12A – 124mins – 2017
MORPHING THE MORPHERS
“Alpha, Rita’s escaped. Recruit a team of teenagers with attitude,” Zordon instructed at the beginning of every episode of Saban’s phenomenally successful mid-90s appropriation of footage from Japan’s Super Sentai series. But, if truth be told, the five Mighty Morphin’ teens lacked any kind of edge; they were clean-cut do-gooders who vanquished evil, taught bullies a lesson and saved the environment without a cross word, mood swing or cuss between them.
Project Almanac director Dean Israelite’s super-shiny big screen reboot has corrected this cultural inaccuracy by rewriting the dino-powered superhero’s origin story with spades of adolescent attitude. So now, rather than being bosom buddies, the Power Rangers of 2017 are rebellious strangers who meet either in detention or while playing hooky trespassing at a quarry.
Red Ranger and leader Jason (Dacre Montgomery) is a successful jock in danger of sacrificing his potential for the sake of a childish prank. Pink Ranger and popular girl Kimberly (Naomi Scott) is frozen out of her clique because she made a very bitchy faux pa and fell out with her bestie. Gadget-maker Billy (RJ Cyler) is an anxious, autistic OCD-sufferer. Black Ranger Zack (Ludi Lin) is an ice-cool loner who looks after his bed-ridden mother. Finally, Yellow Ranger Trini (Becky G) is the outsider, distancing herself due to her family’s frequent relocating.

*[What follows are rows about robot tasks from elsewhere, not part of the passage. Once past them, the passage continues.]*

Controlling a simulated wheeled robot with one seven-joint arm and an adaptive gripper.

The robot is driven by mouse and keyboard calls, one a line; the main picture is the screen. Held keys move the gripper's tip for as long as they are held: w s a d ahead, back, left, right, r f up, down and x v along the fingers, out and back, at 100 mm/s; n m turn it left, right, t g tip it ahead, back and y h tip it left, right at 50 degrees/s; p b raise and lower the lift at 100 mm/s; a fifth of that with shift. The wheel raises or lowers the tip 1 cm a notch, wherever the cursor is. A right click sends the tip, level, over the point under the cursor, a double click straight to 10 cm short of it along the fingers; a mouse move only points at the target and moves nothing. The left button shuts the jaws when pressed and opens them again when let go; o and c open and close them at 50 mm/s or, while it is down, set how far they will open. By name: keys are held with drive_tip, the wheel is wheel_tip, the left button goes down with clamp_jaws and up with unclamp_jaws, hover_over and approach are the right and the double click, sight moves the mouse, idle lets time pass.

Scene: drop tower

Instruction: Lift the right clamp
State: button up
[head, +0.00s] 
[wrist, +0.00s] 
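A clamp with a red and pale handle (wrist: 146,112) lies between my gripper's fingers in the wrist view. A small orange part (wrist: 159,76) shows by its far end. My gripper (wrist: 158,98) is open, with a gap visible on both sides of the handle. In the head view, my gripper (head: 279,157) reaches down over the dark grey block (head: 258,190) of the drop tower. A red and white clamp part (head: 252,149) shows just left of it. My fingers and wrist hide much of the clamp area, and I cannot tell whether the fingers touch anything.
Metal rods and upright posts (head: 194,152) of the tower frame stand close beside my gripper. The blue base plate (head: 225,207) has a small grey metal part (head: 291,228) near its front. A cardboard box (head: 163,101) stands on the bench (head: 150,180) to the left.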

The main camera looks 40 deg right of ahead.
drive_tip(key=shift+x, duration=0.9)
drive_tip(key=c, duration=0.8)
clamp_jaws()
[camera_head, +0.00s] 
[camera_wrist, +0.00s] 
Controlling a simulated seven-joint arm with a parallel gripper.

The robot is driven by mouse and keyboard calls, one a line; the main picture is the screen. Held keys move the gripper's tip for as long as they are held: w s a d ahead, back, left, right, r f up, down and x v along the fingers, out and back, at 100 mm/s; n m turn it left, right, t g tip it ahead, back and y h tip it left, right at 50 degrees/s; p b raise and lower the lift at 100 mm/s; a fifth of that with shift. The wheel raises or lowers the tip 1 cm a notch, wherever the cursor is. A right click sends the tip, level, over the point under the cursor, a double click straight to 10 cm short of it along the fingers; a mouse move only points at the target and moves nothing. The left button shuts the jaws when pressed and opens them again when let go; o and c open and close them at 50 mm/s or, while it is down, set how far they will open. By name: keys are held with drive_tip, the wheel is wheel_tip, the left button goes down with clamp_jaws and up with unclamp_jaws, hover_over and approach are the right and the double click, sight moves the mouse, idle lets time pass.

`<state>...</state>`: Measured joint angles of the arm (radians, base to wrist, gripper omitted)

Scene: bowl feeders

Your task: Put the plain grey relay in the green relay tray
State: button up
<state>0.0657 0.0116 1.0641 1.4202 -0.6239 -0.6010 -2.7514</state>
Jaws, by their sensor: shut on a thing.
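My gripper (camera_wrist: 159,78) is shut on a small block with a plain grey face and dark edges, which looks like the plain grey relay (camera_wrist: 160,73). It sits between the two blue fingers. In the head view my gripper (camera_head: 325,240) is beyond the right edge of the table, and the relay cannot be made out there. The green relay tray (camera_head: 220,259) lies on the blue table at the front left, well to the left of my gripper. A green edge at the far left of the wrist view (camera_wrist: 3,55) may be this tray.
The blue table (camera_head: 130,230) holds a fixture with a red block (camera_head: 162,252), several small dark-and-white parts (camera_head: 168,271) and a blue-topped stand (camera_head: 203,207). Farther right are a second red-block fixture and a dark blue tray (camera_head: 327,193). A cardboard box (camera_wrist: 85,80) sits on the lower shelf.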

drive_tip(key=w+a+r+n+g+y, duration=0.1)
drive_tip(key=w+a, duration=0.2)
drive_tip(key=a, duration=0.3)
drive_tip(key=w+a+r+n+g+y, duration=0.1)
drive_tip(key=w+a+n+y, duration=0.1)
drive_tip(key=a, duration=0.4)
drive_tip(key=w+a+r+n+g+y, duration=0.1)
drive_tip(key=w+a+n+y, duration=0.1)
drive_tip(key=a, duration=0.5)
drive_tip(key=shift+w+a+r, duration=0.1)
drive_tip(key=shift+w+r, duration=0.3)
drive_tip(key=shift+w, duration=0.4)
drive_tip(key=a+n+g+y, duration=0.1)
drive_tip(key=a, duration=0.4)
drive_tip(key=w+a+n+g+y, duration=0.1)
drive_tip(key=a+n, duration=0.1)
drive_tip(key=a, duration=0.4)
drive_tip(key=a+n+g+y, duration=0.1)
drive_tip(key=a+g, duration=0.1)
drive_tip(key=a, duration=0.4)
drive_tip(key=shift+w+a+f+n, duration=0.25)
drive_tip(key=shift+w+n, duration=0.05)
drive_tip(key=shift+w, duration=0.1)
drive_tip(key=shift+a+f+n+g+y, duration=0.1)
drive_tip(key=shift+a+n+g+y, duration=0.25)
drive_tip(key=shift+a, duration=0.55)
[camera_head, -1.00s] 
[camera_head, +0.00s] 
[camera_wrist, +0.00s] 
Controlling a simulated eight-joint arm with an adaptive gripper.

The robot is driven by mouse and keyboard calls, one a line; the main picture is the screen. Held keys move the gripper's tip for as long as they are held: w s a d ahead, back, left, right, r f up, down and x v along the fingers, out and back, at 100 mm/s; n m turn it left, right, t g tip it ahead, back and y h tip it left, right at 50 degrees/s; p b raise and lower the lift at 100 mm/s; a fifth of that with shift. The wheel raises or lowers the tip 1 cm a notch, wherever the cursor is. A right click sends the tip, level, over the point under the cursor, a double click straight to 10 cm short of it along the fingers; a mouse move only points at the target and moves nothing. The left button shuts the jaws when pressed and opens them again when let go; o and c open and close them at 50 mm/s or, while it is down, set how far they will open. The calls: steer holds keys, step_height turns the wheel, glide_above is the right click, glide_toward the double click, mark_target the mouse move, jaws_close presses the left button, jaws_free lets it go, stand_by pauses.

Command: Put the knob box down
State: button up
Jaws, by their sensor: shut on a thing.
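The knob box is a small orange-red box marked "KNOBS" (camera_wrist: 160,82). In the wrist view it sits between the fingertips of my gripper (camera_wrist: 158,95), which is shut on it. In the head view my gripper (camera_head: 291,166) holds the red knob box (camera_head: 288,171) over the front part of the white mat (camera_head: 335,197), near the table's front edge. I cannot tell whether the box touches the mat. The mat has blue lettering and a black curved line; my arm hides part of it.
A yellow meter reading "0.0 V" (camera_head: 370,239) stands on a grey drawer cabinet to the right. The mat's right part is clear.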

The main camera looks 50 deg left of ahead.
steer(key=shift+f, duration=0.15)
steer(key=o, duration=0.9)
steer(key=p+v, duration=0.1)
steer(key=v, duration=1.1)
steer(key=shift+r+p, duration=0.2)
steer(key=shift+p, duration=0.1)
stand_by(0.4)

There are a lot of hormones, angst and even the occasional swear word flowing between these distinctive teens – and this is before they’ve even stumbled upon their colour-coded power coins and been introduced to morphing grid-trapped mentor Zordon (Bryan Cranston) and his zippy robo-assistant Alpha 5 (Bill Hader)! You could accuse the film of feeling rather front-heavy, particularly as the in-training Rangers fail to “morph” until very late in the day – so it’s a good job that their early trials and tribulations are the film’s strongest suite.
As a childhood fanboy who has recently gone back and re-watched and reviewed both the 1995 spin-off movie and low-budget 1997 sequel, I was surprised to have zero qualms with any of the numerous changes screenwriter John Gatins has made to the franchise mythology. Revealing Zordon and fiendish foe Rita Repulsa (Elizabeth Banks) to be former Rangers makes a lot of sense and intensifies their rivalry, while Rita’s monkey henchman Goldar from the series is now a zord-sized kaiju Rita has to assemble by stock-piling gold before she attacks Angel Grove. Rita’s witchy new look is by no means as iconic as her original costume, but it’s the right side of vile and creepy.
Replacing cheese with sheen, Power Rangers is undoubtedly an upgrade to the long-running, ever-morphing franchise, giving plentiful nods and winks to iconic elements (“Ai, ai ai!”, “Make my monster GROW!”) and a couple of clap-worthy cameos to saga alumni. It is fun, leave-your-brain-at-the-foyer popcorn movie fun.
My only real gripe is with the grand finale, which feels a little… messy. With the sparkling, armoured power suits and giant zords saved to the third act, I just felt their impact was lessened by some over-eager editing. I don’t think we were granted one single shot of the majestic vehicles which lingered long enough to differentiate which majestic dinosaurs they were modelled after! It’s a shame that the film stumbles at the all-important final hurdle, but thankfully the strength of the story which precedes it sees Power Rangers through. With a mid-credits scene wryly hinting at more to come, I am confident the production team can iron out any faults in time for a super-sequel.